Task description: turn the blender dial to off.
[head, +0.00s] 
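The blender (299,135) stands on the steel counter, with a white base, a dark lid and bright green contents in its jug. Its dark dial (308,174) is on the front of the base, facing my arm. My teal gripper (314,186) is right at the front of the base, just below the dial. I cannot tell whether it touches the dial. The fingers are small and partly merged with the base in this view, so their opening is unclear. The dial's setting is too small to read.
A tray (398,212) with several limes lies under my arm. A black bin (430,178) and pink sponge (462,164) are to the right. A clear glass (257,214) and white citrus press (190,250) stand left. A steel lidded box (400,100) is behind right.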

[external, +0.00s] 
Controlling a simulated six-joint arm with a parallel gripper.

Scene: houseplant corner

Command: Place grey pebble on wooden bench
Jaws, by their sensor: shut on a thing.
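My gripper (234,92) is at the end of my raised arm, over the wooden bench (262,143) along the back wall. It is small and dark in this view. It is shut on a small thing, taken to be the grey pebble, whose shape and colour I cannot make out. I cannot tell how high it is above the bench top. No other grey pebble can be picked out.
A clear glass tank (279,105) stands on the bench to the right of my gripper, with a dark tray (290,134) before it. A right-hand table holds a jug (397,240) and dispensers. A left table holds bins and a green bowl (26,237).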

* * * * *

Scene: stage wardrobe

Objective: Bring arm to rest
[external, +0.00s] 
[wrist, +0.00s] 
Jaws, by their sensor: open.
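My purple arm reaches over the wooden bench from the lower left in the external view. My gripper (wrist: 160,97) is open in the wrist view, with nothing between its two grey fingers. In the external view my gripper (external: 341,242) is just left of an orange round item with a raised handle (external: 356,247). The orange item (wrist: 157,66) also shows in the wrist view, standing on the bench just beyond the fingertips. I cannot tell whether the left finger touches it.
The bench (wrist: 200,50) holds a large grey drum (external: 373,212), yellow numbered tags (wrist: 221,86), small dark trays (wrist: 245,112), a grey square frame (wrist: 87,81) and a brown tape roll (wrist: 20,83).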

* * * * *

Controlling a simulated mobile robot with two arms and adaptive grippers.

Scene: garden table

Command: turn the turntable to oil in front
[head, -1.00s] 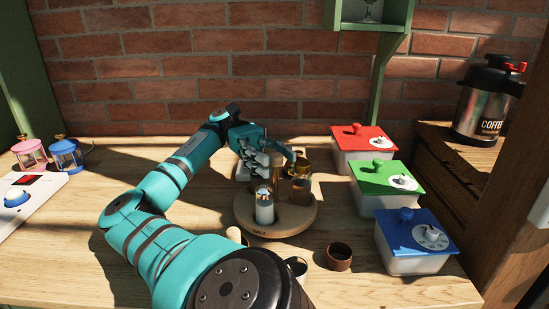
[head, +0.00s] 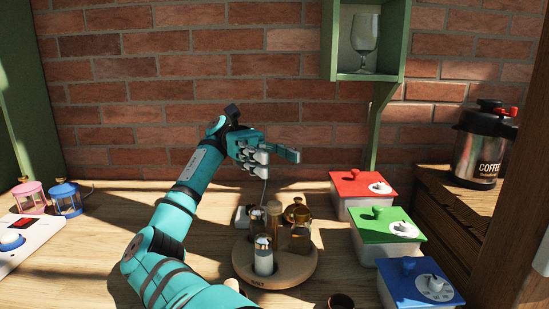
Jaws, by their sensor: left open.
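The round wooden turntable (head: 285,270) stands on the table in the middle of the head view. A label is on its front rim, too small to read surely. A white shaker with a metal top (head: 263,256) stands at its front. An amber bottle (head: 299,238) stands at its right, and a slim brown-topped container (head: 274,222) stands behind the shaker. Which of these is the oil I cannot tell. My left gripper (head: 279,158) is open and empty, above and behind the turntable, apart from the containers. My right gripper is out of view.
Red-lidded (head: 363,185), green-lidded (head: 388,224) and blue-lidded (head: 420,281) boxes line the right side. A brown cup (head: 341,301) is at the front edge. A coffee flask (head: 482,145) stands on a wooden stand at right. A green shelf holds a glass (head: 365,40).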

* * * * *

_AIM OF THE TASK_
Lines holding the word "Command" in the entries above are the ones to pull out. Copy them all.

_WRITTEN RESPONSE_
Command: Place grey pebble on wooden bench
Command: turn the turntable to oil in front

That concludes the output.